**RECORD EXTRACTS**
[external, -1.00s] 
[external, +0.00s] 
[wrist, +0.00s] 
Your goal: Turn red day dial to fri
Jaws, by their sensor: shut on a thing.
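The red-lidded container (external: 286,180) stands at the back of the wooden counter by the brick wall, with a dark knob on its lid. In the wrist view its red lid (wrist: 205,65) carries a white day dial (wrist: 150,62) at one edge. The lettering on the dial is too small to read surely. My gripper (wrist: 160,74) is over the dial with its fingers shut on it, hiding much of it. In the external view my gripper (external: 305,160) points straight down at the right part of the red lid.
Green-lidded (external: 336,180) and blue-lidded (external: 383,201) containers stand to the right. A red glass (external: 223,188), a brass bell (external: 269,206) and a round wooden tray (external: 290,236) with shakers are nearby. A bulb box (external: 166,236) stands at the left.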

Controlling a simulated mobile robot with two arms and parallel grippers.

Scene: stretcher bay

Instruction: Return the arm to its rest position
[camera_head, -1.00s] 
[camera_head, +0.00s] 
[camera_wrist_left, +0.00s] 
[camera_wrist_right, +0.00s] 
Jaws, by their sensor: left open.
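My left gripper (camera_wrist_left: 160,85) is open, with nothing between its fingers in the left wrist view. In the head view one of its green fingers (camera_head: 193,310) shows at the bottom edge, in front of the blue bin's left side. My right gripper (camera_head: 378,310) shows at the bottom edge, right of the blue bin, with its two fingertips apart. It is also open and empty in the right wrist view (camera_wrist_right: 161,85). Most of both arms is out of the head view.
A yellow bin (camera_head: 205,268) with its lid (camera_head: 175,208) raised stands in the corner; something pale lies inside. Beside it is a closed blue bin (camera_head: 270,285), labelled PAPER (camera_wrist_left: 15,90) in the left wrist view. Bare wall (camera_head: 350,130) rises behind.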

**WHAT YOU SHOULD DO**
Exact output of every entry is required.

**THE REPLY**
[external, -1.00s] 
[external, +0.00s] 
[wrist, +0.00s] 
Your goal: Turn red day dial to fri
Jaws, by their sensor: shut on a thing.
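The red-lidded container (external: 286,180) stands at the back of the wooden counter by the brick wall, with a dark knob on its lid. In the wrist view its red lid (wrist: 205,65) carries a white day dial (wrist: 150,62) at one edge. The lettering on the dial is too small to read surely. My gripper (wrist: 160,74) is over the dial with its fingers shut on it, hiding much of it. In the external view my gripper (external: 305,160) points straight down at the right part of the red lid.
Green-lidded (external: 336,180) and blue-lidded (external: 383,201) containers stand to the right. A red glass (external: 223,188), a brass bell (external: 269,206) and a round wooden tray (external: 290,236) with shakers are nearby. A bulb box (external: 166,236) stands at the left.

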Controlling a simulated mobile robot with two arms and parallel grippers.

Scene: stretcher bay

Instruction: Return the arm to its rest position
[camera_head, -1.00s] 
[camera_head, +0.00s] 
[camera_wrist_left, +0.00s] 
[camera_wrist_right, +0.00s] 
Jaws, by their sensor: left open.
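My left gripper (camera_wrist_left: 160,85) is open, with nothing between its fingers in the left wrist view. In the head view one of its green fingers (camera_head: 193,310) shows at the bottom edge, in front of the blue bin's left side. My right gripper (camera_head: 378,310) shows at the bottom edge, right of the blue bin, with its two fingertips apart. It is also open and empty in the right wrist view (camera_wrist_right: 161,85). Most of both arms is out of the head view.
A yellow bin (camera_head: 205,268) with its lid (camera_head: 175,208) raised stands in the corner; something pale lies inside. Beside it is a closed blue bin (camera_head: 270,285), labelled PAPER (camera_wrist_left: 15,90) in the left wrist view. Bare wall (camera_head: 350,130) rises behind.

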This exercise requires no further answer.